Temiz soyu babası tarafında onuncu dedesinden, annesi tarafında sekizinci dedesinden efendimize dayanan Halit Bin Zeyd Ebu Eyyub El Ensari, efendimizin mihmandarı olduğu kadar tek başına Medine’yi İslam’a hazırlamaya giden Musb bin Umeyr’in de hicret kardeşidir. Akabe-i Kübra’da Musab’ın peşine düşüp efendimizle müşerref olarak İslam’a girdiği andan itibaren ne kardeşi Musab’ı, en İslam peygamberini bir an bırakmamıştır. Zenginliği, şan ve şöhreti, şehrin en gözde genci olma özelliğini tek lahzada silip atan Musab bin Umeyr’in öldüğünde bir kefenden mahrum olduğu malum. Gayet manidardır kardeşlik için ikisinin seçilmesi. Çünkü Eyyub el Ensari’nin de dünya malına yaklaşımı budur. Bunun en basit örneği adalet timsali Hz Ömer’in oğlu Abdullah b. Ömer’in düğününde sergilediği tavır olsa gerek. Düğün evinin kapısına gelen Ebu Eyyub, evin duvarlarında yeşil bir perdeyle süs yapılmış olduğunu görünce tepki göstermiş, “Siz de mi duvarlarınıza perde asıyorsunuz” diye sitem etmişti. Abdullah b. Ömer, “kadınlarla basa çıkamadık” kabilinden bir cevap verdiğinde; “Pek çok kimse kadınlarla basa çıkamasa da senin basa çıkamayacağını ummazdım. Ben ne sizin evinize girer, ne de yemeğinizi yerim” diyerek geri dönmüştü. Aynı tavizsiz hatta korkusuz tavrı, Şam’a seyahat edip Muaviye’nin yanına gittiğinde de görmek mümkündür. Mahmud Sami Ramazanoğlu’nun değerli eserinde ayrıntısını bulabileceğiniz bu ziyaret, gördüklerinden ziyadesiyle rahatsız olan Ebu Eyyub’un, “Senin mekanında sünnet-i Muhammediye’nin yerini bidatların tutmuş olduğunu gördüm. Sana yalnız takvayı tavsiye ederim. Bir daha da senin meclisine gelmem” diyerek Basra’ya İbn Abbas’ın yanına gittiğini biliyoruz.

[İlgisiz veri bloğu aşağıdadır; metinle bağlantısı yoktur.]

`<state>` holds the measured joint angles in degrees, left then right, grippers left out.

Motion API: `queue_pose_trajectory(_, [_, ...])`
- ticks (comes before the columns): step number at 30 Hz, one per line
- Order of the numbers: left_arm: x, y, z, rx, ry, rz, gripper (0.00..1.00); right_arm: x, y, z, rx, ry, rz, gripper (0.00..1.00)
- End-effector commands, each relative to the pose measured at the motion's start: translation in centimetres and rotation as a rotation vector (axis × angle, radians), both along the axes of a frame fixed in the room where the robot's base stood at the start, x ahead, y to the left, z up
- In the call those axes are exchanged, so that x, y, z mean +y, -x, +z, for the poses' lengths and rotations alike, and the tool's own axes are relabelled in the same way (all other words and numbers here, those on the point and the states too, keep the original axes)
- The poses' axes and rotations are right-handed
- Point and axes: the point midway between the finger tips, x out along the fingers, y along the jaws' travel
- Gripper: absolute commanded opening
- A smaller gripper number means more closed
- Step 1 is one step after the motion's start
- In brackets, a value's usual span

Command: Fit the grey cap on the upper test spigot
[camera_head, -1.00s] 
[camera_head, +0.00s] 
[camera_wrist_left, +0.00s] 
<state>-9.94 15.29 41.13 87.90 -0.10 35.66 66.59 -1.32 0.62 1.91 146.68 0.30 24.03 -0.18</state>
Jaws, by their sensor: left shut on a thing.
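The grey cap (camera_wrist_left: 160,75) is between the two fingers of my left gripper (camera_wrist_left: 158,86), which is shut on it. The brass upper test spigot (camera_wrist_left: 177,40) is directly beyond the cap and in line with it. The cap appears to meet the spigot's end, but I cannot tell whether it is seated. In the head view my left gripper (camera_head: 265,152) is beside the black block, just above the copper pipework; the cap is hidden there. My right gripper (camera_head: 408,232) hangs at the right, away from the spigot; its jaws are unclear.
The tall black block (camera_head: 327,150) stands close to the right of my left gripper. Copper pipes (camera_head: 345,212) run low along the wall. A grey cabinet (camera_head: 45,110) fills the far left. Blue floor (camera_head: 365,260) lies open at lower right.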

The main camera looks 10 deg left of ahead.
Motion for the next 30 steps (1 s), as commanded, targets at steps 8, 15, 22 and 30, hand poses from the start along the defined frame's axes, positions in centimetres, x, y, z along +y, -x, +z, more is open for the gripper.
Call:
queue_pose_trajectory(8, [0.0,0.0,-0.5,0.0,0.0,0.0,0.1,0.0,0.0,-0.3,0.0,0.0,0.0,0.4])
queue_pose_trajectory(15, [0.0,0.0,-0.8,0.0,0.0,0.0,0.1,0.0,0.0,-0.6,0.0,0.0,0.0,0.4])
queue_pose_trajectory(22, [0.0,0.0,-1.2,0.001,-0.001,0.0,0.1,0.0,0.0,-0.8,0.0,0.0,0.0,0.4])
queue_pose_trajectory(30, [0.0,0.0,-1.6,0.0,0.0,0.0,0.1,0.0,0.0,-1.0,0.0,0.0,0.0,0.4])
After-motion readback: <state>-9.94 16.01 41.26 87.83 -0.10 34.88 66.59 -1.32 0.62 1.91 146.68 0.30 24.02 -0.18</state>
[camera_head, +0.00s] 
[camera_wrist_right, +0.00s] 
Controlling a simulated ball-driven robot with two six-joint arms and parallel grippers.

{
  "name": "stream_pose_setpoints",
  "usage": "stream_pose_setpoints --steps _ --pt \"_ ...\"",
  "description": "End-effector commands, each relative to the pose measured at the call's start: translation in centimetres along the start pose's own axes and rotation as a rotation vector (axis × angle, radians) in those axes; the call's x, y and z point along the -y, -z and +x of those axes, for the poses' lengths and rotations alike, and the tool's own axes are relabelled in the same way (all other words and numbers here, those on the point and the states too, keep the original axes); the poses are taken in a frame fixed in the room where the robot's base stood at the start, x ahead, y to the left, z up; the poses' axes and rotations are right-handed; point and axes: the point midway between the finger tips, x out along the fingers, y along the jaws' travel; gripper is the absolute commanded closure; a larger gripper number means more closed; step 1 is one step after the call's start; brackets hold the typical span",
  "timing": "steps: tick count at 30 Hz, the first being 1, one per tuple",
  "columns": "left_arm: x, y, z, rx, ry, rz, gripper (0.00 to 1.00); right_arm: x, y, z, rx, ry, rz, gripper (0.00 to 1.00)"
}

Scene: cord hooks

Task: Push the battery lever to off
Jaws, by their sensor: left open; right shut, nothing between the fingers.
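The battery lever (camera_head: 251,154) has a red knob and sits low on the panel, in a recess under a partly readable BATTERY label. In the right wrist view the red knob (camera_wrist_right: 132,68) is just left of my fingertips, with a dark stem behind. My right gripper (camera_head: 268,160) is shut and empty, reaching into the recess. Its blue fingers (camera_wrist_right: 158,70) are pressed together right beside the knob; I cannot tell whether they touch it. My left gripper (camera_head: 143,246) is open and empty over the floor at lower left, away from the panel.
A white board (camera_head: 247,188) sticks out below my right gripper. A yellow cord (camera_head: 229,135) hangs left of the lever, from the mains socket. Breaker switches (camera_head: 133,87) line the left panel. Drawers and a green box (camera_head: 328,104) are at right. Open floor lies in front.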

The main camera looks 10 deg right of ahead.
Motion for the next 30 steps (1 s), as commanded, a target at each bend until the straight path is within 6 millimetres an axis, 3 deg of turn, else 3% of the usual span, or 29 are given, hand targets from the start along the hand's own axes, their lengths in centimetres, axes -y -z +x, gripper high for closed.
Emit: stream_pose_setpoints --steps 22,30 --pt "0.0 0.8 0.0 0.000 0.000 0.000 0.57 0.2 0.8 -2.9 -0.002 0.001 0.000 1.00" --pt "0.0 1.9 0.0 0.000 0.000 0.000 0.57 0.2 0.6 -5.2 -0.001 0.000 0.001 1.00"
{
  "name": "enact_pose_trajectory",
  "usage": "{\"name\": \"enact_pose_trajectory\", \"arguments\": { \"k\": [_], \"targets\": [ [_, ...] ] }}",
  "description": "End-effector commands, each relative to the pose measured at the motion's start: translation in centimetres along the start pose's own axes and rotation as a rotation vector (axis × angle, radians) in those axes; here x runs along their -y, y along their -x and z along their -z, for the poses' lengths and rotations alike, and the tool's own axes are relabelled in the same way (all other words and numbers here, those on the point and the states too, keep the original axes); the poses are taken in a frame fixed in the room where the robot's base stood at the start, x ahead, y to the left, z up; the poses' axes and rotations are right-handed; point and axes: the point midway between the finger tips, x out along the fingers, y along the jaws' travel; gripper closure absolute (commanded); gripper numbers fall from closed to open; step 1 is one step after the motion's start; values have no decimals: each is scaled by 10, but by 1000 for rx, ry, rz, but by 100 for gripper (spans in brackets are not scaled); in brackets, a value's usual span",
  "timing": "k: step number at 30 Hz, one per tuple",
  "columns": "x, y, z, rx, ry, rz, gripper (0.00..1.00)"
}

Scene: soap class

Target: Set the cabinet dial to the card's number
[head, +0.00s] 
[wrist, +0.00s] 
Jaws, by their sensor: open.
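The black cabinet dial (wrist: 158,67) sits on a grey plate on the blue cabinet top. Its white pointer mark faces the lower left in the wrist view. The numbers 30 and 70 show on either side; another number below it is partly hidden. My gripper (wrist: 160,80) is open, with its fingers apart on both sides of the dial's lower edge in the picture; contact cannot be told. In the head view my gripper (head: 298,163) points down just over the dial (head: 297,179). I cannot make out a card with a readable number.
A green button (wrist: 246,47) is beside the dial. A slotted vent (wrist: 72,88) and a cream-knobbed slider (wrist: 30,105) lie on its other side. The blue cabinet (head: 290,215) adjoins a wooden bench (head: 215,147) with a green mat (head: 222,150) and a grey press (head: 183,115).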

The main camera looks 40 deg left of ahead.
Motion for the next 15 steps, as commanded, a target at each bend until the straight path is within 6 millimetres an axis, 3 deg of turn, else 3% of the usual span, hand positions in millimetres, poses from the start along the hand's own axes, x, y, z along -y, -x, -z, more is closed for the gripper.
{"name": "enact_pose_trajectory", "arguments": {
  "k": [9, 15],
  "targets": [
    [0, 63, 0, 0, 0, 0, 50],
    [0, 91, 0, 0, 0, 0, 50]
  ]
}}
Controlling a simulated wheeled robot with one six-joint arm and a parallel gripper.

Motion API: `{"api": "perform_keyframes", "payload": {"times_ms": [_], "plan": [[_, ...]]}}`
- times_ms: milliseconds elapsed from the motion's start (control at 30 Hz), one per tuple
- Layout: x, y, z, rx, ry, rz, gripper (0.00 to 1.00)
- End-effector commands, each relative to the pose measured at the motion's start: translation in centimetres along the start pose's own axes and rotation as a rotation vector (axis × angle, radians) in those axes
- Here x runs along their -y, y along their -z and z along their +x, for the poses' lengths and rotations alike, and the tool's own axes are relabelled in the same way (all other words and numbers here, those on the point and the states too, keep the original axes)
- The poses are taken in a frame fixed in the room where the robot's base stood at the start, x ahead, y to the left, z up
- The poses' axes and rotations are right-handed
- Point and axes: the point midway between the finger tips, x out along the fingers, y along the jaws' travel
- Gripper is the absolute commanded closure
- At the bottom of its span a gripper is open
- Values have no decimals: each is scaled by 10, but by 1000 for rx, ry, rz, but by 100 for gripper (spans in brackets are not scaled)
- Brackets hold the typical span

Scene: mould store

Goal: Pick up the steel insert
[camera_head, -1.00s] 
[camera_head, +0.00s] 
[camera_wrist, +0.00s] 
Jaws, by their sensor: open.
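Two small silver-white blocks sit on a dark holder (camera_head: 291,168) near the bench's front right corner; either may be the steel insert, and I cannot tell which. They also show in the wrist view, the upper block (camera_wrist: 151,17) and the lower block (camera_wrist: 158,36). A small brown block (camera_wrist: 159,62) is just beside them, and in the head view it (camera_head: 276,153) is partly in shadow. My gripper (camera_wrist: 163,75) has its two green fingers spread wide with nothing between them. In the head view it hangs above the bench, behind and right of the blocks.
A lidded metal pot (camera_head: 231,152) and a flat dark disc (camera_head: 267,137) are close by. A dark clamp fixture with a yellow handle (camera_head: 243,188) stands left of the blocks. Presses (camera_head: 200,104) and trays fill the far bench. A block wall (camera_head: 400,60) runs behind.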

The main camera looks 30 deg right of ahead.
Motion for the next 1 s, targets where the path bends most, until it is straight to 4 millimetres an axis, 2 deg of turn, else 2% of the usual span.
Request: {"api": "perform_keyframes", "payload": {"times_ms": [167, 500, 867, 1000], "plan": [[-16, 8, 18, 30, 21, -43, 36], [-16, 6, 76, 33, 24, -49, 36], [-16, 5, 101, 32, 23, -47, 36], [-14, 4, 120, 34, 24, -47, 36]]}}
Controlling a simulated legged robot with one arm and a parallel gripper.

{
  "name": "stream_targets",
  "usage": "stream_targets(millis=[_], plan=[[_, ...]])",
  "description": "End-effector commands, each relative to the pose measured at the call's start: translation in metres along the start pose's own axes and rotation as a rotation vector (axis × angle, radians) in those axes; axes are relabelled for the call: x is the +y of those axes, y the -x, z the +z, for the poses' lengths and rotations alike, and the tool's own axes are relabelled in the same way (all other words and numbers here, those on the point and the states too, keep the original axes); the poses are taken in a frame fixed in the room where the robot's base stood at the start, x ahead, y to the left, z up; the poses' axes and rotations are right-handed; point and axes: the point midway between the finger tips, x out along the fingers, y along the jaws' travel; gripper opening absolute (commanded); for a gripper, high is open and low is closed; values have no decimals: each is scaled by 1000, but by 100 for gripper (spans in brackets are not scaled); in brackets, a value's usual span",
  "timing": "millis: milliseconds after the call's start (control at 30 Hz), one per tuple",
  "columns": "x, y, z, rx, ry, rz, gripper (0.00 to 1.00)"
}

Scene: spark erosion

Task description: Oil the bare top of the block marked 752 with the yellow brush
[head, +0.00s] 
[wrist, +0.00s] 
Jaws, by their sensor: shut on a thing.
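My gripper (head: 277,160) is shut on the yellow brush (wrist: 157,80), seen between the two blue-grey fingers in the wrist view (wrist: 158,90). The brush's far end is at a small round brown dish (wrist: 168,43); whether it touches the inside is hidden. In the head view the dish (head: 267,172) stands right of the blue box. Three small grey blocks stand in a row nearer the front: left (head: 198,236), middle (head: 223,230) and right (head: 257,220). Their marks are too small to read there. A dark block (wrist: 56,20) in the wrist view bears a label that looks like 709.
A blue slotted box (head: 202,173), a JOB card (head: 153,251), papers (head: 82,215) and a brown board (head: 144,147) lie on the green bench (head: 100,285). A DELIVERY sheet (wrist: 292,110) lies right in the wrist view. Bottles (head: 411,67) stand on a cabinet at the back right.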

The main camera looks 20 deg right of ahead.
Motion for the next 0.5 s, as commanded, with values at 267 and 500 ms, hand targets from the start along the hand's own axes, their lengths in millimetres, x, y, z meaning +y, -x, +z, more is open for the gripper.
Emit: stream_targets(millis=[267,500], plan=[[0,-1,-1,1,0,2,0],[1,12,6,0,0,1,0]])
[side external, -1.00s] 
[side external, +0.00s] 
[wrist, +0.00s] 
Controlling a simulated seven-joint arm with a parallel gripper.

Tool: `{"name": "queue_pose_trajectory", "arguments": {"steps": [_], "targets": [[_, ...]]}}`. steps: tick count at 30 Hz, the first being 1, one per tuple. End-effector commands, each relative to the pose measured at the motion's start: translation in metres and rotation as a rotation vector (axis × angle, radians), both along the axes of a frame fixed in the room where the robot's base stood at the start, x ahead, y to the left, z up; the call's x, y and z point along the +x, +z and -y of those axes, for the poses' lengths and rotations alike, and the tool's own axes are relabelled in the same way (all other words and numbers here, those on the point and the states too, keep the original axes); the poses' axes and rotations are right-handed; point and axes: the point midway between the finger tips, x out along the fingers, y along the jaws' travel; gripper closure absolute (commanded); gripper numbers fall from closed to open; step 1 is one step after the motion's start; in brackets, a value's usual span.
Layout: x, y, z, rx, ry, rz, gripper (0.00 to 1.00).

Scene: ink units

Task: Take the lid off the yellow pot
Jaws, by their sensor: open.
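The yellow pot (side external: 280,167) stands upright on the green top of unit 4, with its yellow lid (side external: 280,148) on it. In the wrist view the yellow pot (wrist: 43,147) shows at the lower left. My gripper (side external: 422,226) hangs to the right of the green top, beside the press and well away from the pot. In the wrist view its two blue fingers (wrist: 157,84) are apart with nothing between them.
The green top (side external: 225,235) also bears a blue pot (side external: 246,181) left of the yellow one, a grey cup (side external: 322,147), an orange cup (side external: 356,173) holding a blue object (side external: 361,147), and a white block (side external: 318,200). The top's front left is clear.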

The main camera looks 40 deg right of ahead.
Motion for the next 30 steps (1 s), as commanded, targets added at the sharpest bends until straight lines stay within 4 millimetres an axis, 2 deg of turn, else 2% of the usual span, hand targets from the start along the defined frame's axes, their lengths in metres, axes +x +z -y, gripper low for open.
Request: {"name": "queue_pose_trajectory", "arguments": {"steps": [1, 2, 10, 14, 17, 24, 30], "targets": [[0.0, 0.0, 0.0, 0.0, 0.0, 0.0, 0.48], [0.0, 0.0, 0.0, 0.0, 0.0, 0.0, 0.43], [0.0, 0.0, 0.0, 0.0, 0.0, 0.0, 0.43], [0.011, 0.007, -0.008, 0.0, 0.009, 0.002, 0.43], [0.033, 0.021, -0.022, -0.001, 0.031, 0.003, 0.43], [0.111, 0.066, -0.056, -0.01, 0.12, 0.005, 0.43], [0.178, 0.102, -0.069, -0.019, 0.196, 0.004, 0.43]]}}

Şimdi bunları niye hatırladım. Hepimiz büyük bir acı sarmalının içinde kıvranıyoruz ne zamandır. Ümmet dediğimiz büyük ailemizin her yerinden kan sızıyor. Dinmeyen yaramız Filistin, Afganistan, Irak, Afrika, Türkistan, Arakan ve Suriye. En çok Suriye.. Gözümüzün önünde açlıktan kıvrana kıvrana öldü masum çocuklar, bıçaklarla kesildiler, kimyasallarla boğuldular, varillerle bombalanıp betonların altında can verdiler. Soğuktan kas kastı kesildiler, üşüyerek öldüler. İzledik biz. Belki bir parça infak ettik, dua ettik, ama içimizin acısını dindiremedik. Daha dün, üç dört yaşlarında bir çocuğun ‘ne olmak istiyorsun’ sorusuna verdiği cevabı izledim. “Şehit olmak istiyorum” diyordu çocuk, nedeni sorulduğunda da, “çünkü açım, şehit olursam cennete giderdim, cennette ekmek var” dediği bir dünya burası. Boğazınızdan geçen ekmek lokmaları boğazınıza dizilmiyorsa vicdanınızı kontrol edin.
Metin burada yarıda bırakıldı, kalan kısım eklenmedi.